R/estfun.R
In mirt: Multidimensional Item Response Theory

Documented in estfun.AllModelClass

#' Extract Empirical Estimating Functions
#'
#' A function for extracting the empirical estimating functions of a fitted
#' \code{\link{mirt}}, \code{\link{multipleGroup}} or \code{\link{bfactor}}
#' model. This is the derivative of the log-likelihood with respect to the
#' parameter vector, evaluated at the observed (case-wise) data. In other
#' words, this function returns the case-wise scores, evaluated at the fitted
#' model parameters. Currently, models fitted via the \code{EM} or \code{BL}
#' method are supported. For the computations, the internal \code{Theta} grid of
#' the model is being used which was already used during the estimation of
#' the model itself along with its matching normalized density.
#'
#' @return An n x k matrix corresponding to n observations and k parameters
#'
#' @aliases estfun.AllModelClass
#' @param x a fitted model object of class \code{SingleGroupClass} or
#'   \code{MultipleGroupClass}
#' @param weights by default, the \code{survey.weights} which were (optionally)
#'   specified when fitting the model are included to calculate the scores.
#'   If specified by the user, this should be a numeric vector of length equal
#'   to the total sample size. Note that if not all cases were weighted equally
#'   when fitting the model, the weights must be corrected by taking their
#'   square root if the scores are being used to compute the outer product of
#'   gradients (OPG) estimate of the variance-covariance matrix (see examples
#'   below).
#' @param centering a boolean variable that allows the centering of the case-wise
#' scores (i.e., setting their expected values to 0). If the case-wise scores were
#' obtained from maximum likelihood estimates, this setting does not affect the result.
#'
#' @author Lennart Schneider \email{lennart.sch@@web.de}; centering argument contributed by Rudolf Debelak (\email{rudolf.debelak@psychologie.uzh.ch})
#' @keywords scores
#' @seealso \code{\link{mirt}}, \code{\link{multipleGroup}},
#'   \code{\link{bfactor}}
#' @export
#'
#' @examples
#'
#' \dontrun{
#' # fit a 2PL on the LSAT7 data and get the scores
#' mod1 <- mirt(expand.table(LSAT7), 1, SE = TRUE, SE.type = "crossprod")

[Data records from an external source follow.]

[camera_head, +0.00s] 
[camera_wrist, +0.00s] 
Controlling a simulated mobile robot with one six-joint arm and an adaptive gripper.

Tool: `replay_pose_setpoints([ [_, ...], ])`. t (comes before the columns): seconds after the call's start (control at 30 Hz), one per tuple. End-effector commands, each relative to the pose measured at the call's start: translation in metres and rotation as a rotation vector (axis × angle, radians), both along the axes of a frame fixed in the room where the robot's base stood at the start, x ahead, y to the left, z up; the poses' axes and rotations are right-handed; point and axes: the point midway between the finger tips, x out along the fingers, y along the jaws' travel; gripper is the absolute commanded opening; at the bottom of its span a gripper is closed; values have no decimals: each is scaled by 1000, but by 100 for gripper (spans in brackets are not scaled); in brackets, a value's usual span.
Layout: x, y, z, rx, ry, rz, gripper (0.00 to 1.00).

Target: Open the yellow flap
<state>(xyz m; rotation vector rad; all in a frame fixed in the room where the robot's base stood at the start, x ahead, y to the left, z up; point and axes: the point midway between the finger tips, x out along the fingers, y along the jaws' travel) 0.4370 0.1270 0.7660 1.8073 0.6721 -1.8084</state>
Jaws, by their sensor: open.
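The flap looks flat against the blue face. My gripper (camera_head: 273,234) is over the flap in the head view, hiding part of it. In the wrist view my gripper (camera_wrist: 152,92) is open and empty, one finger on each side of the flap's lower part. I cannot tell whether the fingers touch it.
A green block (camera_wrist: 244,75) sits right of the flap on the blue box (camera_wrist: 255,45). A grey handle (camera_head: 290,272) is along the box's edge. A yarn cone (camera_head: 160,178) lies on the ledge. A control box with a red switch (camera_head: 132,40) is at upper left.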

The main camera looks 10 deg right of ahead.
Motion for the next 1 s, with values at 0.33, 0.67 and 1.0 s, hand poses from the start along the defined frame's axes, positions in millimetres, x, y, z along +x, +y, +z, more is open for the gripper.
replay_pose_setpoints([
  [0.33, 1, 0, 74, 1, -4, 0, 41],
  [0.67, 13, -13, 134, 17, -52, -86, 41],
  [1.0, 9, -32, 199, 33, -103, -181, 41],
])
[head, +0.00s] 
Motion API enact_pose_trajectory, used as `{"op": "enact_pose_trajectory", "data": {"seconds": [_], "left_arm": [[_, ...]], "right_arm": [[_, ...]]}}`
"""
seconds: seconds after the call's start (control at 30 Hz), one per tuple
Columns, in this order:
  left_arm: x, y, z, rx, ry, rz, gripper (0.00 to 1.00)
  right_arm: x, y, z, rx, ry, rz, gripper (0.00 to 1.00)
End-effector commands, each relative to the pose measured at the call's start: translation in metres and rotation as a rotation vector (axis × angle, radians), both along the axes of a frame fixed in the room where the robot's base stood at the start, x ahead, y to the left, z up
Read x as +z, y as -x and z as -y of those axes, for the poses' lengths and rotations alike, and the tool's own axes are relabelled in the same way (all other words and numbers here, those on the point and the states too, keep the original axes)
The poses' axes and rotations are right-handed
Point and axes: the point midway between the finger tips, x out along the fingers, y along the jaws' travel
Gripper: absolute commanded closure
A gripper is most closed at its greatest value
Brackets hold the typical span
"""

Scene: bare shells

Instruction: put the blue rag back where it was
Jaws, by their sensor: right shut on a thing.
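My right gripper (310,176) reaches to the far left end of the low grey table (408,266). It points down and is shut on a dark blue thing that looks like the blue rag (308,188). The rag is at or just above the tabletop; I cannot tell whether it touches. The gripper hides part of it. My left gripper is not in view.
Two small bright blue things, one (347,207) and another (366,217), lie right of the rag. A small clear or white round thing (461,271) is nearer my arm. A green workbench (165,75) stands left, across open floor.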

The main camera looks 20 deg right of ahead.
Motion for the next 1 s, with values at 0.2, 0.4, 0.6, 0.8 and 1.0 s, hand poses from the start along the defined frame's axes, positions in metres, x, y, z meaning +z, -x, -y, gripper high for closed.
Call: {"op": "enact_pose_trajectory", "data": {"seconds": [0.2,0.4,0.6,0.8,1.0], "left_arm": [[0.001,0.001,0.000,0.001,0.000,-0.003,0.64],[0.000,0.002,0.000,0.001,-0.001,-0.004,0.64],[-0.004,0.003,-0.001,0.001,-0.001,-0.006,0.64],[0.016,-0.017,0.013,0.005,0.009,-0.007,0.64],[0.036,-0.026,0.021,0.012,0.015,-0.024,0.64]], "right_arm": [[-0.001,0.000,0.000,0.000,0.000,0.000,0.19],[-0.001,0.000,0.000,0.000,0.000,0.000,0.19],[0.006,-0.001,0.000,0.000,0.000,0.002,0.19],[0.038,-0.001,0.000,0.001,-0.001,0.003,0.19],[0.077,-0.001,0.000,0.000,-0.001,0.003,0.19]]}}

#' sc1 <- estfun.AllModelClass(mod1)
#' # get the gradient
#' colSums(sc1)
#' # calculate the OPG estimate of the variance-covariance matrix "by hand"
#' vc1 <- vcov(mod1)
#' all.equal(crossprod(sc1), chol2inv(chol(vc1)), check.attributes = FALSE)
#'
#' # fit a multiple group 2PL and do the same as above
#' group <- rep(c("G1", "G2"), 500)
#' mod2 <- multipleGroup(expand.table(LSAT7), 1, group, SE = TRUE,
#'   SE.type = "crossprod")
#' sc2 <- estfun.AllModelClass(mod2)
#' colSums(sc2)
#' vc2 <- vcov(mod2)
#' all.equal(crossprod(sc2), chol2inv(chol(vc2)), check.attributes = FALSE)
#'
#' # fit a bifactor model with 2 specific factors and do the same as above
#' mod3 <- bfactor(expand.table(LSAT7), c(2, 2, 1, 1, 2), SE = TRUE,
#'   SE.type = "crossprod")
#' sc3 <- estfun.AllModelClass(mod3)
#' colSums(sc3)
#' vc3 <- vcov(mod3)
#' all.equal(crossprod(sc3), chol2inv(chol(vc3)), check.attributes = FALSE)
#'
#' # fit a 2PL not weighting all cases equally
#' survey.weights <- c(rep(2, sum(LSAT7$freq) / 2), rep(1, sum(LSAT7$freq) / 2))

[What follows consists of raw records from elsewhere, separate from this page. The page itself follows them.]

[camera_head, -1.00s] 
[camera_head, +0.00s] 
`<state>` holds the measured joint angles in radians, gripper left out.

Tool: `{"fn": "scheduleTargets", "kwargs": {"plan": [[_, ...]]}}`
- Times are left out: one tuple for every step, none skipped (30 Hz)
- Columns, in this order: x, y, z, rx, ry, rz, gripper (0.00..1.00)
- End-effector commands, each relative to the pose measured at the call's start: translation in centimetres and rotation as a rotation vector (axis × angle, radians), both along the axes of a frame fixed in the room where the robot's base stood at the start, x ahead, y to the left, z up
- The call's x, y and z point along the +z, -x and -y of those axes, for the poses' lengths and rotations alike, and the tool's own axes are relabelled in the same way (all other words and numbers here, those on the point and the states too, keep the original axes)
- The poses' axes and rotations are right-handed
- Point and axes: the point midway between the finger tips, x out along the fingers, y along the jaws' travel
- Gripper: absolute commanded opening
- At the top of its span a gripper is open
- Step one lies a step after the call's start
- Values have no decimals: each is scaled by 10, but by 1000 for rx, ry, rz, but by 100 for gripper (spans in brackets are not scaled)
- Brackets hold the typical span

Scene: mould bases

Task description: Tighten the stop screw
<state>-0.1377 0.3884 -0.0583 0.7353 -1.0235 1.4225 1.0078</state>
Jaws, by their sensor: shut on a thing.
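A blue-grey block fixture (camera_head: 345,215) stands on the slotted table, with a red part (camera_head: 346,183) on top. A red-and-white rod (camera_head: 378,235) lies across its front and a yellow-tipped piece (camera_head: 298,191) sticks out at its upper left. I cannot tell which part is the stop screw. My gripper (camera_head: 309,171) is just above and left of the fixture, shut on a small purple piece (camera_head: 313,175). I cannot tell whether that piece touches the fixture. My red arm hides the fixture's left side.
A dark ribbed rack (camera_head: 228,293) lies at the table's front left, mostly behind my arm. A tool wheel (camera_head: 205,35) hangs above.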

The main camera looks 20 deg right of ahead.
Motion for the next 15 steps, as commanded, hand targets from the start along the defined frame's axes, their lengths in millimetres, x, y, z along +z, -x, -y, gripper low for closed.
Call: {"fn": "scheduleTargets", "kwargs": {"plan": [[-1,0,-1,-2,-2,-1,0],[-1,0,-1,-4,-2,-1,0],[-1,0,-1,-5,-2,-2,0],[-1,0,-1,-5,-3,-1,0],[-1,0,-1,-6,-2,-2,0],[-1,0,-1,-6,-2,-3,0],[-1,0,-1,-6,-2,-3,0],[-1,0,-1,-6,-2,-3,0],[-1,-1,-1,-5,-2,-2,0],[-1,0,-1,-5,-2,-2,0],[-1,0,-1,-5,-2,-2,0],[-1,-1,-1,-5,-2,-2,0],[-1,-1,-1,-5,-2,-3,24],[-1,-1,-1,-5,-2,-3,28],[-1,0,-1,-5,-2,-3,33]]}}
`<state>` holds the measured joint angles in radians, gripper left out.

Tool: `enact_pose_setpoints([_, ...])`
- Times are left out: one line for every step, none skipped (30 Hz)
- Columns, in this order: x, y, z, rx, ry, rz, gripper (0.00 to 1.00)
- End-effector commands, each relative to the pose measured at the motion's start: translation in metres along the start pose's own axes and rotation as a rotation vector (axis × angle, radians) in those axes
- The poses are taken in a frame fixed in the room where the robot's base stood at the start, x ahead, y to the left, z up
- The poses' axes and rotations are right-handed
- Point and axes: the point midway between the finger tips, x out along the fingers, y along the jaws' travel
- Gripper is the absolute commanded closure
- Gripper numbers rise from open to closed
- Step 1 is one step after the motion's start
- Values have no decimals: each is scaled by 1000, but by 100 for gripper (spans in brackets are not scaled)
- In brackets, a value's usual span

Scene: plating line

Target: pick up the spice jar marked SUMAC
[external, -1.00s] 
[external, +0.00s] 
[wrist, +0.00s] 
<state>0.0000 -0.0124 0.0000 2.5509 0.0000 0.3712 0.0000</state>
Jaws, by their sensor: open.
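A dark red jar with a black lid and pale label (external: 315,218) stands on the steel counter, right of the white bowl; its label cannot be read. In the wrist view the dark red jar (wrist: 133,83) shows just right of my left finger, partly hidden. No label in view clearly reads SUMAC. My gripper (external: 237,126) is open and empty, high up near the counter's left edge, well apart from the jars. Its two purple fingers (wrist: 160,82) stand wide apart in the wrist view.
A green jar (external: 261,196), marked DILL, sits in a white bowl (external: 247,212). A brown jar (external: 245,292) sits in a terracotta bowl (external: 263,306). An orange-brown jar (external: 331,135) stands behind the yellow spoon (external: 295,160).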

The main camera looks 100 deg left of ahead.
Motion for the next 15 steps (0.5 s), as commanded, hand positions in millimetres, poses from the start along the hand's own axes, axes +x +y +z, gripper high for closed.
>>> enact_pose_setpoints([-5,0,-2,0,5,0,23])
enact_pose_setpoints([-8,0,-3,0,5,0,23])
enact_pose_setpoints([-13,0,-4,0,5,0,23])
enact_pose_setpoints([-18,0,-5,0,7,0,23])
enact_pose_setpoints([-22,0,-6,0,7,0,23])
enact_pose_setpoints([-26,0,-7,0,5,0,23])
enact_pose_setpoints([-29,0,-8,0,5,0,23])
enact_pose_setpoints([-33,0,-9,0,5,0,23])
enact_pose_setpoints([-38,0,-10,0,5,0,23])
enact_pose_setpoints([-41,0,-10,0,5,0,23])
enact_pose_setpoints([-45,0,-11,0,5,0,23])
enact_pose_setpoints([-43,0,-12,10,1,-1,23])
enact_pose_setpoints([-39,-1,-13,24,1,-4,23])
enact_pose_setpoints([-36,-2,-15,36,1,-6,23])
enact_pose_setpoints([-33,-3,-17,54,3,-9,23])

#' survey.weights <- survey.weights / sum(survey.weights) * sum(LSAT7$freq)
#' mod4 <- mirt(expand.table(LSAT7), 1, SE = TRUE, SE.type = "crossprod",
#'   survey.weights = survey.weights)
#' sc4 <- estfun.AllModelClass(mod4,
#'   weights = extract.mirt(mod4, "survey.weights"))
#' # get the gradient
#' colSums(sc4)
#' # to calculate the OPG estimate of the variance-covariance matrix "by hand",
#' # the weights must be adjusted by taking their square root
#' sc4_crp <- estfun.AllModelClass(mod4,
#'   weights = sqrt(extract.mirt(mod4, "survey.weights")))
#' vc4 <- vcov(mod4)
#' all.equal(crossprod(sc4_crp), chol2inv(chol(vc4)), check.attributes = FALSE)
#'
#'}

estfun.AllModelClass <- function(x, weights = extract.mirt(x, "survey.weights"), centering=FALSE)
{
  ## check class
  stopifnot(class(x) %in% c("SingleGroupClass", "MultipleGroupClass"))
  ## check estimation method
  stopifnot(x@Options$method %in% c("EM", "BL"))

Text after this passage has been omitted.